THE EXERCISE >> In the listing below, find the line that contains "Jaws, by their" and the line that contains "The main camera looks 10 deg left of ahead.". Quote both and every line between them, exactly, and nothing more.

------------------------------------------------------------------------

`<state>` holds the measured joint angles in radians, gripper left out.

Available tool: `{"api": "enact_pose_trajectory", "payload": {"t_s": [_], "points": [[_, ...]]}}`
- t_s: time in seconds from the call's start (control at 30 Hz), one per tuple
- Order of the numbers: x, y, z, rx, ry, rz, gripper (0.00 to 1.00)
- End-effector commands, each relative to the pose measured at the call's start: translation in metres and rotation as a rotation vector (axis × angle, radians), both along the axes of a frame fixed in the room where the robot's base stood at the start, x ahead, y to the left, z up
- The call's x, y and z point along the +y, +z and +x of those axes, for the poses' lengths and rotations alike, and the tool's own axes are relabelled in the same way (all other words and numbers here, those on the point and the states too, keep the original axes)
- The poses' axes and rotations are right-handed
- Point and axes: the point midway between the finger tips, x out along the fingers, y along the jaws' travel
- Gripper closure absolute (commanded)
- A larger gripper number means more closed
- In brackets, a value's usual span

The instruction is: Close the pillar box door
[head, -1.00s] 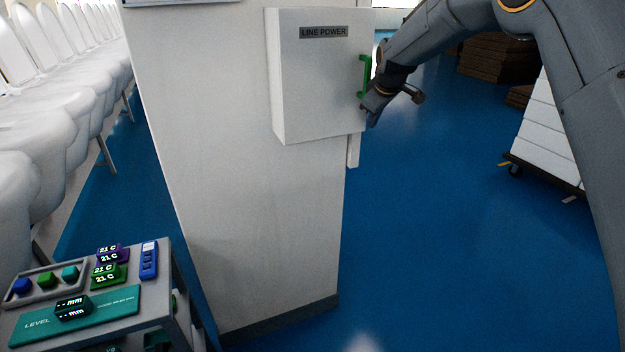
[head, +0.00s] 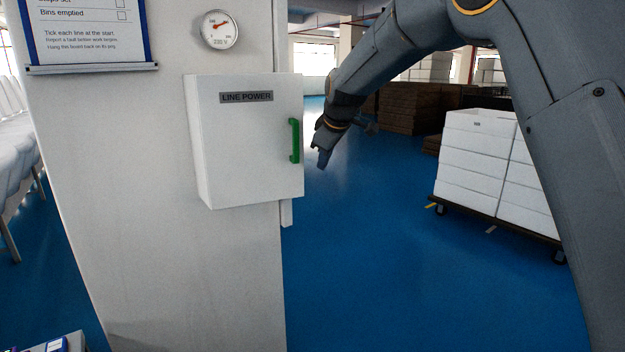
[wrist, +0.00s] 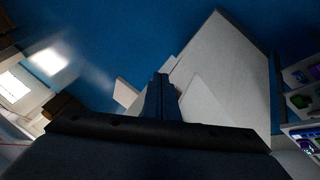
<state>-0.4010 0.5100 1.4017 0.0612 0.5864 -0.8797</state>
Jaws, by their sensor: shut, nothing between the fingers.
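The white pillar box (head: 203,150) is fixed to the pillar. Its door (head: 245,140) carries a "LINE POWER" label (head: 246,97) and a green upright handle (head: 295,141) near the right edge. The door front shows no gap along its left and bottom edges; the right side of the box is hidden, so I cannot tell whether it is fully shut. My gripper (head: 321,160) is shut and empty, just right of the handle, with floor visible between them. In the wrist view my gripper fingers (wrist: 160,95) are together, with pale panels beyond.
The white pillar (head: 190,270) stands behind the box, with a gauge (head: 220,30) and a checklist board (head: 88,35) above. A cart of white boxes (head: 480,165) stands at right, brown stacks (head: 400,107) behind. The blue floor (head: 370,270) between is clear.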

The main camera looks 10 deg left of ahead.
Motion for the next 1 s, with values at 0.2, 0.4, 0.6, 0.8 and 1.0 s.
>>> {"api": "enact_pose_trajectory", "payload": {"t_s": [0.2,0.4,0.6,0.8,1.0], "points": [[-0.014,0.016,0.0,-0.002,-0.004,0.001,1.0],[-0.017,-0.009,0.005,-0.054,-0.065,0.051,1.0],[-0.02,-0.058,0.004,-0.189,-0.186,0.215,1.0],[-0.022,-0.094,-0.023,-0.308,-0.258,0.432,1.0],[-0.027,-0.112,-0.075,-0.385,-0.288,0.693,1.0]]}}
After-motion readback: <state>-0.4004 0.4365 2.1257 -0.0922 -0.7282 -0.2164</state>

------------------------------------------------------------------------

THE COMPLETED TASK >>
Jaws, by their sensor: shut, nothing between the fingers.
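The white pillar box (head: 203,150) is fixed to the pillar. Its door (head: 245,140) carries a "LINE POWER" label (head: 246,97) and a green upright handle (head: 295,141) near the right edge. The door front shows no gap along its left and bottom edges; the right side of the box is hidden, so I cannot tell whether it is fully shut. My gripper (head: 321,160) is shut and empty, just right of the handle, with floor visible between them. In the wrist view my gripper fingers (wrist: 160,95) are together, with pale panels beyond.
The white pillar (head: 190,270) stands behind the box, with a gauge (head: 220,30) and a checklist board (head: 88,35) above. A cart of white boxes (head: 480,165) stands at right, brown stacks (head: 400,107) behind. The blue floor (head: 370,270) between is clear.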

The main camera looks 10 deg left of ahead.

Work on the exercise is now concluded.